Write out the material again word for word, dropping any images it holds.
* Begin *
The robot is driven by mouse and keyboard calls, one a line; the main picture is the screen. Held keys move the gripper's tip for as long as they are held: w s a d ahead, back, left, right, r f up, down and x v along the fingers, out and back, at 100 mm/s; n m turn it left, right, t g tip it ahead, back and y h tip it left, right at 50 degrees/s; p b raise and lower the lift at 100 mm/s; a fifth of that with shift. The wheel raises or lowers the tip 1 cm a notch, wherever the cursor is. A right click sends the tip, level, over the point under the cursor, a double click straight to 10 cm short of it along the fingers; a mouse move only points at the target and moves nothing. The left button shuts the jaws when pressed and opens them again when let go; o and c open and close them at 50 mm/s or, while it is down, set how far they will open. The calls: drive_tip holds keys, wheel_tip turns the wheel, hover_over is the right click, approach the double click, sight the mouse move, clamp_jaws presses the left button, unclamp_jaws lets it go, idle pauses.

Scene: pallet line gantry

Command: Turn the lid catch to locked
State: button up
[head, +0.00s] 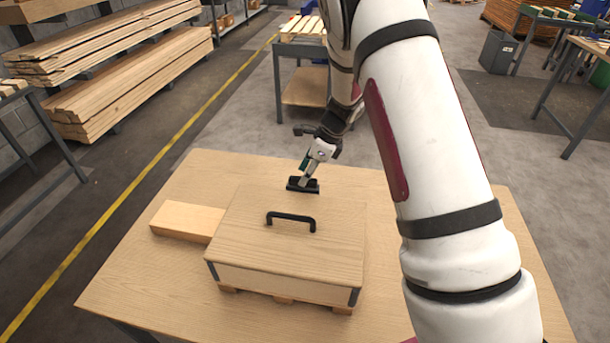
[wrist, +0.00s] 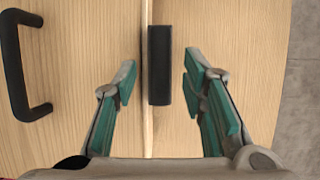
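A wooden box (head: 275,280) with a flat lid (head: 285,249) stands on the table. The black lid catch (head: 296,188) is at the lid's far edge. In the wrist view the catch (wrist: 160,65) is a short dark bar lying along the lid seam, just on its right side. My gripper (head: 305,174) is above the catch, pointing down. In the wrist view its two green-padded fingers (wrist: 160,88) are open, one on each side of the bar with gaps showing. The gripper partly hides the catch in the head view.
A black handle (head: 291,219) rises from the lid; it also shows in the wrist view (wrist: 20,68). A wooden block (head: 187,221) lies left of the box. The table (head: 150,275) has free room at front left and behind the box.

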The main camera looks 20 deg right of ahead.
* End *
▸ Correct answer
The robot is driven by mouse and keyboard calls, one a line; the main picture is the screen. Held keys move the gripper's tip for as long as they are held: w s a d ahead, back, left, right, r f up, down and x v along the fingers, out and back, at 100 mm/s; n m turn it left, right, t g tip it ahead, back and y h tip it left, right at 50 degrees/s; p b raise and lower the lift at 100 mm/s; a fifth of that with shift. The wheel raises or lowers the tip 1 cm a notch, wherever the cursor is. A right click sends the tip, level, over the point under the cursor, a double click straight to 10 cm short of it along the fingers; a mouse move only points at the target and moves nothing. The left button shuts the jaws when pressed and opens them again when let go; o and c open and close them at 50 mm/s or, while it is down, set how far they will open. The calls: drive_tip holds keys, wheel_tip turns the wheel, hover_over is the right click, approach the double click, sight the mouse move, clamp_jaws presses the left button, unclamp_jaws lets it go, idle pauses.

Scene: pallet line gantry

Command: Turn the lid catch to locked
State: button up
[head, +0.00s] 
[wrist, +0.00s] 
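A wooden box (head: 275,280) with a flat lid (head: 285,249) stands on the table. The black lid catch (head: 296,188) is at the lid's far edge. In the wrist view the catch (wrist: 160,65) is a short dark bar lying along the lid seam, just on its right side. My gripper (head: 305,174) is above the catch, pointing down. In the wrist view its two green-padded fingers (wrist: 160,88) are open, one on each side of the bar with gaps showing. The gripper partly hides the catch in the head view.
A black handle (head: 291,219) rises from the lid; it also shows in the wrist view (wrist: 20,68). A wooden block (head: 187,221) lies left of the box. The table (head: 150,275) has free room at front left and behind the box.

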The main camera looks 20 deg right of ahead.

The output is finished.